OG&E demand response intervals - something doesn't add up

Started by Ramona L. — 1 year ago — 12 views
Got a manufacturing client enrolled in OG&E's demand response program here in Oklahoma City. They're supposed to get bill credits for load reduction during peak events, but the interval data isn't matching up with our facility records. OG&E called a DR event on June 5th from 2-6pm, we documented dropping 250kW of non-critical loads, but their interval data only shows 180kW reduction. Missing 70kW somewhere and it's costing us $420 in lost credits per event. Anyone seen discrepancies like this with utility DR program measurements?
Ramona, NorthWestern Energy has similar issues with their DR program baseline calculations. They use a rolling 10-day average which doesn't account for production schedule changes. If your client had lower baseline usage in the days before the event, it artificially reduces the calculated load drop. What baseline methodology is OG&E using?
Brian's spot on about baseline issues. Had PG&E in Modesto use a 5-of-10 day baseline that completely missed our client's weekend shutdown schedule. Manufacturing facilities need custom baselines that account for production patterns. You should be able to request OG&E's baseline calculation worksheets and challenge their methodology.
Lewis makes a good point. CPS Energy down here lets customers propose alternative baselines for DR programs. You need to show that standard statistical methods don't represent your actual load patterns. Document your production schedules, maintenance windows, and any other factors that affect baseline consumption. DR programs should incentivize actual load reduction, not penalize customers for efficient operations.
OG&E is using a 10-of-12 day baseline with weather normalization. Problem is our client runs 24/7 Monday-Thursday then shuts down Friday-Sunday for maintenance. The baseline calculation includes weekend intervals when we're already at minimum load. Hard to show 250kW reduction when baseline assumes we're running full production. This is a fundamental flaw in their DR measurement.
Ramona, that's exactly the problem we had with We Energies. Their standard baseline methodology doesn't work for facilities with non-standard operating schedules. File a formal request for custom baseline methodology. Most utility tariffs allow for alternative measurement approaches when standard methods don't reflect actual operations. You'll need to provide at least 12 months of production data to support your case.

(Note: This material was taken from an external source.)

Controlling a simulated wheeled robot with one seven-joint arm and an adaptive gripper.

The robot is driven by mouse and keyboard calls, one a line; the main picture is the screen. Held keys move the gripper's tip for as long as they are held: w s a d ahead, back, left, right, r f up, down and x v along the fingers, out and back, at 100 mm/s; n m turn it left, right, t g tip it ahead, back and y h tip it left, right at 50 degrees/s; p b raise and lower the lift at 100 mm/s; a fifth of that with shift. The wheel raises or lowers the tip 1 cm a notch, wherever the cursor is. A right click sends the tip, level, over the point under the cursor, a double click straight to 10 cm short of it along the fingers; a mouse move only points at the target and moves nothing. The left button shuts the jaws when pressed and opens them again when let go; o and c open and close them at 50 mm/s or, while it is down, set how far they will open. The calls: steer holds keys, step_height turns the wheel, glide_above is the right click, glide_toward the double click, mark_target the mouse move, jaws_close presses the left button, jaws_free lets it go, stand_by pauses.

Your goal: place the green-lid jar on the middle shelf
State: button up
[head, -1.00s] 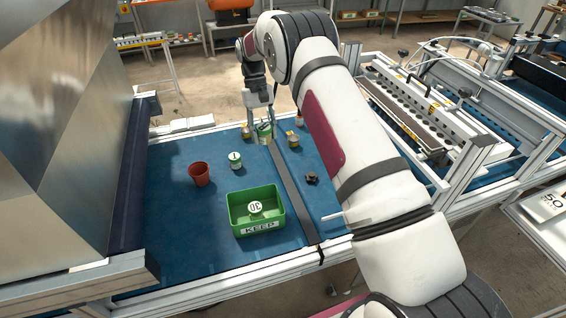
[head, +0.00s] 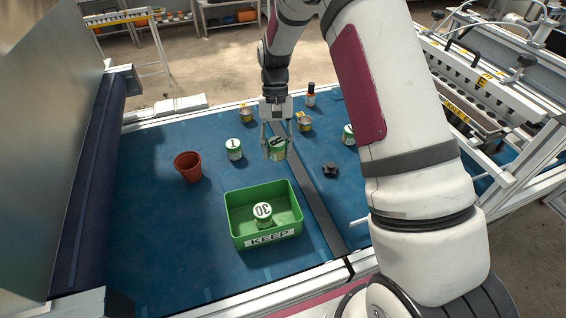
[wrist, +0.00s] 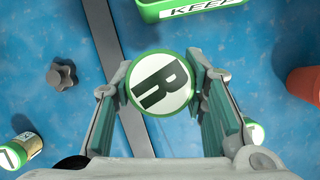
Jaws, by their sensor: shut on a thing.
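My gripper (head: 277,145) is shut on a green-lid jar (wrist: 160,84), over the blue bench top beside the dark strip. The lid has a green rim and a white disc with a black letter like an R. In the head view the jar (head: 276,154) is upright between the fingers; whether it touches the bench is unclear. Another green-and-white jar (head: 234,149) stands to its left, and one (head: 348,134) stands to its right. A jar marked 30 (head: 263,215) stands inside the green KEEP bin. I cannot make out which shelf is the middle one.
The KEEP bin (head: 286,232) stands in front of my gripper. A terracotta pot (head: 188,167) is at left, a black knob (head: 330,170) at right. Small tins (head: 304,124) and a dark bottle (head: 311,96) stand behind. A rack with bins (head: 228,20) is beyond the bench.

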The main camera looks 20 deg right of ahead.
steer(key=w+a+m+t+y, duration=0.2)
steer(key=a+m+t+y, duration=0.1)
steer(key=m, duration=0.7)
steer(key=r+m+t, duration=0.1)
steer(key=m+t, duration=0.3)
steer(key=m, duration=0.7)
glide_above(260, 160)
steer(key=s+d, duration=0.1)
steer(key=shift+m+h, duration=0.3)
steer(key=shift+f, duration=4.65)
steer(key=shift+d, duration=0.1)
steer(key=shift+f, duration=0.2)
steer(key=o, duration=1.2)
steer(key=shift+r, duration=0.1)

Mia's right about the custom baseline request. MLGW here in Memphis approved an alternative methodology for a steel plant with similar operating patterns. Key is showing that your facility's load profile is fundamentally different from typical commercial/industrial customers. The 70kW discrepancy you're seeing could be worth $15K annually if you can get it corrected.

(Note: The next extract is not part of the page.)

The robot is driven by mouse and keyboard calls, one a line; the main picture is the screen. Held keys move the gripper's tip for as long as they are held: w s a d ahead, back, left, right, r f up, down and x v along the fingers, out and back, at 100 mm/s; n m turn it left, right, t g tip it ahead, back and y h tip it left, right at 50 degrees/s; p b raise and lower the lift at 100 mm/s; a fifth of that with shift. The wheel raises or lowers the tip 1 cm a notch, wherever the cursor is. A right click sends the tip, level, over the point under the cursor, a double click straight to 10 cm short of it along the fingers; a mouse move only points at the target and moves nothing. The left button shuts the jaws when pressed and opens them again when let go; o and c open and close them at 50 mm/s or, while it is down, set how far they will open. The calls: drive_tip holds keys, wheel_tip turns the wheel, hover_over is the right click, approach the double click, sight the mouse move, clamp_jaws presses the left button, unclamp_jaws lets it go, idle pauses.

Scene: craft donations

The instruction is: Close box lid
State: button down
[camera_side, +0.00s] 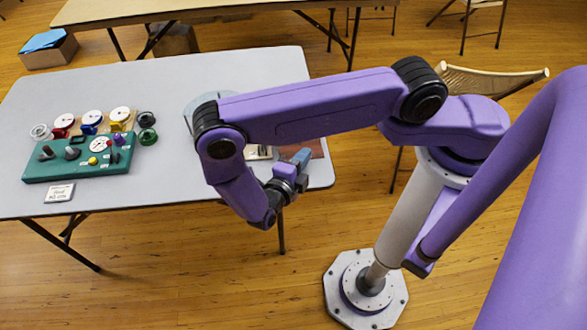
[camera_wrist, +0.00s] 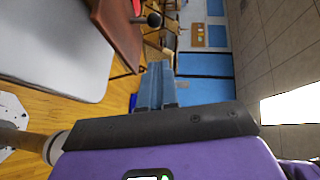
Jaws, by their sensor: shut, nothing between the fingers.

Chris brings up a good point about annual value. Even if OG&E won't change the baseline methodology retroactively, getting it fixed going forward is worth the effort. Document everything - production schedules, energy consumption patterns, maintenance windows. DR programs are voluntary so utilities should be working with customers, not against them.
Thanks everyone. I'm putting together a comprehensive data package with 18 months of production records, energy consumption, and detailed analysis of why the standard baseline doesn't work. The client's production manager is also documenting actual equipment shutdowns during each DR event. If OG&E won't approve custom methodology, we'll escalate to Oklahoma Corporation Commission.

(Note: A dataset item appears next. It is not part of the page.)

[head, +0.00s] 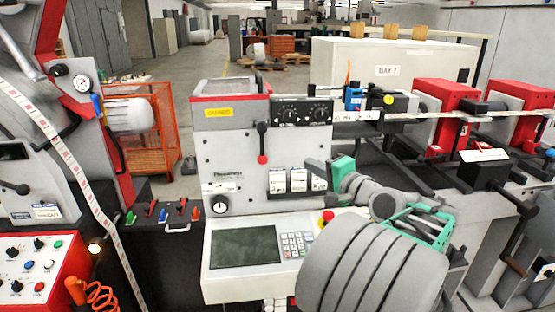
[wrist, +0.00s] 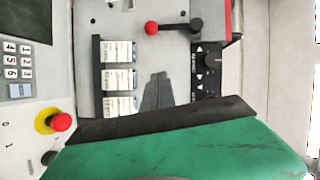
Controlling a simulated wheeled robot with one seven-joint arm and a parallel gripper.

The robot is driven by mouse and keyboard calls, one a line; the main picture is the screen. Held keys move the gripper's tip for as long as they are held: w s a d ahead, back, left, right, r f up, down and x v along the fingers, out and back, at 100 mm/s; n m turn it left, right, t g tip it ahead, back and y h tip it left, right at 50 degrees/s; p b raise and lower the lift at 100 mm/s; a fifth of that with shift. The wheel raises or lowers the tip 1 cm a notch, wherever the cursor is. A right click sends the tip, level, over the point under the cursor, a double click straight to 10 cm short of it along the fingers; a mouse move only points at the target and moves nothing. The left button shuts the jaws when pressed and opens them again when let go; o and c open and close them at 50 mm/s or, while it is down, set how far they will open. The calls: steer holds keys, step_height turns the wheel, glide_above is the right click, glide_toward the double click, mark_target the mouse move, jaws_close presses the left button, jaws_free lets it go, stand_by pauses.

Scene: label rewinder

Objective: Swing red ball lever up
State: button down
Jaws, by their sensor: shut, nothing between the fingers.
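The red ball lever (head: 262,142) is on the grey front panel of the rewinder. Its black arm hangs down from its pivot, with the red ball at the lower end. In the wrist view, which is turned sideways, the lever (wrist: 174,26) lies near the top, its ball to the left. My gripper (head: 312,166) is shut and empty, to the right of the lever and slightly lower, apart from it. In the wrist view its green and black body fills the bottom. A dark grey shape there points toward the lever; I cannot tell if it is finger or shadow.
Below are a screen with keypad (head: 296,245) and a red emergency button (head: 328,216). The panel around the ball looks clear.

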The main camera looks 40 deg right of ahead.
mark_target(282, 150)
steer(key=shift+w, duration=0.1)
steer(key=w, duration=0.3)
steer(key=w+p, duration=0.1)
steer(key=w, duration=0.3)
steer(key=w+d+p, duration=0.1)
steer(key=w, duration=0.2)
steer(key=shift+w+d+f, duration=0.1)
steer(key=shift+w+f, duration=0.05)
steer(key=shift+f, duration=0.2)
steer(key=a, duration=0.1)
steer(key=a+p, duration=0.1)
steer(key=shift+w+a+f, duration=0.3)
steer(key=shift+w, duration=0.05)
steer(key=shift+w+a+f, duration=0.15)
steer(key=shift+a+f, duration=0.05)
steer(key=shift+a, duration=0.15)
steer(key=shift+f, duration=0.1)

Good strategy Ramona. Also consider requesting interval-by-interval comparison data for the June 5th event. Sometimes utilities have meter reading errors or data processing issues that cause discrepancies. I found a 15-minute timestamp offset in PG&E's system that was reducing measured DR performance by 20%. Simple fix once identified.
Lewis raises an important point about data processing errors. Black Hills Energy had a similar timestamp issue that took months to discover. Make sure to cross-reference your facility's data logger timestamps with OG&E's interval records. Even a 5-minute offset can significantly impact DR measurement accuracy.
Joanne, that's brilliant - hadn't thought about timestamp synchronization issues. Our facility SCADA system logs equipment shutdowns to the minute. I'll cross-reference those timestamps with OG&E's interval data to see if there's an offset. Could explain the 70kW discrepancy if their system is capturing load reduction in different 15-minute buckets than actual shutdown times.
Perfect approach Ramona. We found a 12-minute offset with We Energies that was causing similar issues. Their AMI system was time-stamping intervals at the end of the measurement period while our equipment logs used start-of-period timestamps. Small difference but it made DR performance look much worse than reality.
Excellent troubleshooting work everyone. Timestamp synchronization is often overlooked in DR program disputes but it's critical for accurate measurement. Ramona, make sure to document the exact timestamps in your filing with OCC. Utilities need to maintain accurate interval data if they're going to use it for financial settlements. This kind of systematic error affects program integrity for all participants.